The assessment value used for taxes is one-third market value of the property. After exemptions a multiplier is applied. “This makes it so if you own more, you pay more. If you own less, you pay less,” Plotner said.

Plotner said he qualifies for a couple of homestead exemptions, one for living in his home and one as a senior. He noted that seniors might have noticed more of a drop in 2004 because the senior exemption increased from $3,500 to $5,000. Using his own tax bill he estimates that his taxes this year would go up only $22 for the city portion.

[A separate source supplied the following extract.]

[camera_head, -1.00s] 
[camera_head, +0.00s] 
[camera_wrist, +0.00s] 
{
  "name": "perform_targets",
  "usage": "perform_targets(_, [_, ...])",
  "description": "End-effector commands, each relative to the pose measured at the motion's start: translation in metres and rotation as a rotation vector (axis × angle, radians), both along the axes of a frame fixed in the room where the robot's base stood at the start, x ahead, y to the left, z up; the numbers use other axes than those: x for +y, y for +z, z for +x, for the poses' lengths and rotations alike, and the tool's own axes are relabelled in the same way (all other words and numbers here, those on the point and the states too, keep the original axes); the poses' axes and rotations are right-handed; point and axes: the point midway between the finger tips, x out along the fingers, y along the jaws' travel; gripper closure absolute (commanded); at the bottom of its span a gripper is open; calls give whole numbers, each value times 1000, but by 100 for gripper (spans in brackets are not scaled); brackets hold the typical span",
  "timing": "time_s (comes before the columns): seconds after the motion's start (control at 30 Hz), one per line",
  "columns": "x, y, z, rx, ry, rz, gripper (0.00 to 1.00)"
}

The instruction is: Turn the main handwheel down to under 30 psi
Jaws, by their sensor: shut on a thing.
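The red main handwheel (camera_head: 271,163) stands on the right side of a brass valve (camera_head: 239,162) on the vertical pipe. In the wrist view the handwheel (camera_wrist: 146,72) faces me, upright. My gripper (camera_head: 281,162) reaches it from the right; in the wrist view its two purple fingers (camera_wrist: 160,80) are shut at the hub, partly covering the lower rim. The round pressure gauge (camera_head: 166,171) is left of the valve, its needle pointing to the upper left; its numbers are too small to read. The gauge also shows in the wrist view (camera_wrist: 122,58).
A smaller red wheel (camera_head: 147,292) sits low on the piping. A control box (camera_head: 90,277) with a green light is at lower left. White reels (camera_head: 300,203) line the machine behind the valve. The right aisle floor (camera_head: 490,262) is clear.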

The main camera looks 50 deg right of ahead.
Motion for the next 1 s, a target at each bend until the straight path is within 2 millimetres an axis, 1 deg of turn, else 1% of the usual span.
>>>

Property taxes are based on the assessed value of the property. The Supervisor of Assessment Office and the township assessor set property values, and those are reviewed every four years. Illinois law places assessment at one-third of market value, except for farm acreage and farm buildings. Property owners may qualify for exemptions that will lower the taxable values before multiplying by the tax rate.

The Illinois Homestead Exemption Program offers a number of ways that a property owner may qualify for an exemption. The first is an automatic and the others are on request and application.

In summary:

  1. First, and for all of the homestead exemptions, you must own and live in the property. This is an automatic exemption that gives the property owner a $5,000 exemption.
  2. Improvements that raise the value of your property can be deferred for four years. It tops at a maximum of $25,000 assessed value.
  3. Seniors who turn 65 during the tax year and have lived on the property on or before Jan. 1 may claim an additional $3,000.
  4. Qualifying seniors may also have the assessed value of their property frozen. The tax rate does not freeze. There is a maximum $45,000 household income allowed on this exemption.
  5. Seniors can also defer part or all tax payment on their home. An annual interest rate is charged just like a loan. The deferred taxes come due when the home is sold or upon death of the taxpayer.
  6. Seniors and totally disabled individuals 16 years of age or older may qualify for a Circuit Breaker grant based on taxes and income. Contact the Illinois Department of Revenue, 1 (800) 624-2459.
  7. Disabled veterans or their spouse may qualify for up to a $50,000 exemption on the equalized assessed value of their home. Application is through the Illinois Department of Veterans' Affairs.

You can get more details about the process of assessment and details of exemptions in "A Taxpayers Guide to Real Estate Assessments and Exemptions." It is available at the Logan County Supervisor of Assessments Office, located in the Dr. John Logan Building, 122 N. McLean St. in Lincoln.